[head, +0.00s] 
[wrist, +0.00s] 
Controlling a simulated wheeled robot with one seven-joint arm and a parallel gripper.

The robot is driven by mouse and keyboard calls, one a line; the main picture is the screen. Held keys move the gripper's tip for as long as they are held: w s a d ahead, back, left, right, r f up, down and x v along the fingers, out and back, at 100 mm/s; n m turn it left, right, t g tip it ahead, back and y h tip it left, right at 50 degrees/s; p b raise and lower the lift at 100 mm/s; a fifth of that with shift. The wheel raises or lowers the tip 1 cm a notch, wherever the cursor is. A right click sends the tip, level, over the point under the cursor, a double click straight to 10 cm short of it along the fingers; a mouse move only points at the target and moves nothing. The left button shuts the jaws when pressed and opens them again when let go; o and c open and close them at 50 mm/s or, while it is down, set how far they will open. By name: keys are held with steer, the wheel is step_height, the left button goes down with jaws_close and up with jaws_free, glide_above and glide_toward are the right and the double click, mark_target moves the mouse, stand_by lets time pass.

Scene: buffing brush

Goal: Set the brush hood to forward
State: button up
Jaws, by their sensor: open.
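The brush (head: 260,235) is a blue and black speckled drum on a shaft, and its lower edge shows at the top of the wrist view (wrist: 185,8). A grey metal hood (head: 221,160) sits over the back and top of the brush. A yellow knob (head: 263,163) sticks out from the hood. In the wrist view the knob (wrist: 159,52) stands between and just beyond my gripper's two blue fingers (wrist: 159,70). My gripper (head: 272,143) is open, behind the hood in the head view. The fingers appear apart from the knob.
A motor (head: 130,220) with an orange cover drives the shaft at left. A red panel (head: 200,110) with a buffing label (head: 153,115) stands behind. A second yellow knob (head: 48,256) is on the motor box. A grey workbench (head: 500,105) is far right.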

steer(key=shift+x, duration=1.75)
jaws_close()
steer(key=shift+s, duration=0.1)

::::::::::

Brief: Take the listing above and repeat exactly the lines from the one containing "The robot is" through the one containing "Goal: Set the brush hood to forward", both included.

Response below:
The robot is driven by mouse and keyboard calls, one a line; the main picture is the screen. Held keys move the gripper's tip for as long as they are held: w s a d ahead, back, left, right, r f up, down and x v along the fingers, out and back, at 100 mm/s; n m turn it left, right, t g tip it ahead, back and y h tip it left, right at 50 degrees/s; p b raise and lower the lift at 100 mm/s; a fifth of that with shift. The wheel raises or lowers the tip 1 cm a notch, wherever the cursor is. A right click sends the tip, level, over the point under the cursor, a double click straight to 10 cm short of it along the fingers; a mouse move only points at the target and moves nothing. The left button shuts the jaws when pressed and opens them again when let go; o and c open and close them at 50 mm/s or, while it is down, set how far they will open. By name: keys are held with steer, the wheel is step_height, the left button goes down with jaws_close and up with jaws_free, glide_above and glide_toward are the right and the double click, mark_target moves the mouse, stand_by lets time pass.

Scene: buffing brush

Goal: Set the brush hood to forward

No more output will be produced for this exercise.